Voss Volume Voxelator crashes in Mac OS X shell with “Segmentation fault”

Q:

I run into a problem using your 3v tool for the shell. I am using Mac OS X 10.6 with Xcode installed. During compiling I get the following warnings: cpuflags: CPU "core" not supported by compiler "gcc-2335.9" on Darwin g++ -Wall -O3 -fomit-frame-pointer -ffast-math -funroll-loops -fopenmp -o AllChannel.exe utils-main.o utils-output.o utils-mrc.o allchannel.cpp allchannel.cpp: In function ‘int main(int, char**)’: allchannel.cpp:57: warning: format not a string literal and no format arguments allchannel.cpp:67: warning: format not a string literal and no format arguments allchannel.cpp:73: warning: format not a string literal and no format arguments chmod 755 AllChannel.exe mv AllChannel.exe ../bin for all tools in the package. I was trying using the volume tool and I compared it with your web service. Both generated the same result without any error message. Then I moved on and tried screening for channels. This time however the script crashes with the message segmentation fault (command used ../bin/AllChannel.exe -b 12.000 -s 1.400 -t 1.500 -g 0.500 -v 700 -i 2RH2_WT67_model1-noions.xyzr 2> output.log). I compared it with the console output from the web service. Until the segmentation fault both outputs (local and web) are exactly the same. Do you have any idea what might cause the problem.

A:
I compiled it on a mac once, but it has been a while. My guess is that you do not have openMP installed on your mac (a simple library that allows multiprocessor support).

Go into the Makefile (it is a text file) and change the FLAGS line at the top to just:

FLAGS = -Wall

then try it again. Let me know if it works or not.

From what I can tell you are not using openmp, library named libgomp. If you use ‘top -s3
-ocpu’, can you tell if it is using more than 100%.

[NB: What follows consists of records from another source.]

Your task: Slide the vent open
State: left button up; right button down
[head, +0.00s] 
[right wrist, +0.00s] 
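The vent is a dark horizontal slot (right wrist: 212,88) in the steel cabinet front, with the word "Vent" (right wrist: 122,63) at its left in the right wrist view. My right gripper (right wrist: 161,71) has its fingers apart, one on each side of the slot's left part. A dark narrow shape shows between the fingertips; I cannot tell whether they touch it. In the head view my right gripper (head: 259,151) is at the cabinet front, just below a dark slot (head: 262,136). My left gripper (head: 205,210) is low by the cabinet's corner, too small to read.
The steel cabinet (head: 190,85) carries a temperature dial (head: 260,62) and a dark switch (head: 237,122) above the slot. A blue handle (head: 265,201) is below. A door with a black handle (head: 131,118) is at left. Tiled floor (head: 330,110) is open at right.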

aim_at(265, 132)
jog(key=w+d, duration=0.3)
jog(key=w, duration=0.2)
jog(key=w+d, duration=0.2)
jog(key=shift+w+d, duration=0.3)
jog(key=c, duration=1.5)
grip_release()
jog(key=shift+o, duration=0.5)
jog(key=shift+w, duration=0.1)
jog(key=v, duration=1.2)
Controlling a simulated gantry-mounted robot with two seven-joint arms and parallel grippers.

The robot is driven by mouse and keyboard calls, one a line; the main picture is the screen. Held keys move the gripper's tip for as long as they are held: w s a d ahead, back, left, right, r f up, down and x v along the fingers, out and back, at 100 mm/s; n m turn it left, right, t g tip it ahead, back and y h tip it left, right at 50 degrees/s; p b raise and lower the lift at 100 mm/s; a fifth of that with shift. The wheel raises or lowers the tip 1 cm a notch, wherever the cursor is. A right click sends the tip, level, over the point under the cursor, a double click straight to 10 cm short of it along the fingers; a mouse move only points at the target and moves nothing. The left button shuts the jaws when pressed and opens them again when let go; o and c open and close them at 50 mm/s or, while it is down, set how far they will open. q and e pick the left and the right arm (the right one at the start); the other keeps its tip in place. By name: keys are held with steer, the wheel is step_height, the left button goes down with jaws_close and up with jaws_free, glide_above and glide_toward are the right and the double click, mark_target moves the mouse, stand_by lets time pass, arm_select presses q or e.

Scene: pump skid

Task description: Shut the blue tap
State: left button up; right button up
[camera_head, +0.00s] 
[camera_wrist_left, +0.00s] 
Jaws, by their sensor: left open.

Ok, back to the seg fault. I have no idea, like you said it is the exact same command. I can see that it dies somewhere between line 180 and 300, but it does not run lines 202-266.

Can you go into utils.h and change the DEBUG flag to 1

#define DEBUG 1

then compile and run it again.

Also – Did you do a ‘make clean’ before compiling after changing the DEBUG flag? Because there should be a lot more output.

Another thing to try is slightly adjusting the grid size (go from 0.5 to 0.51), to see if it is trying to access memory outside the bounds of the array.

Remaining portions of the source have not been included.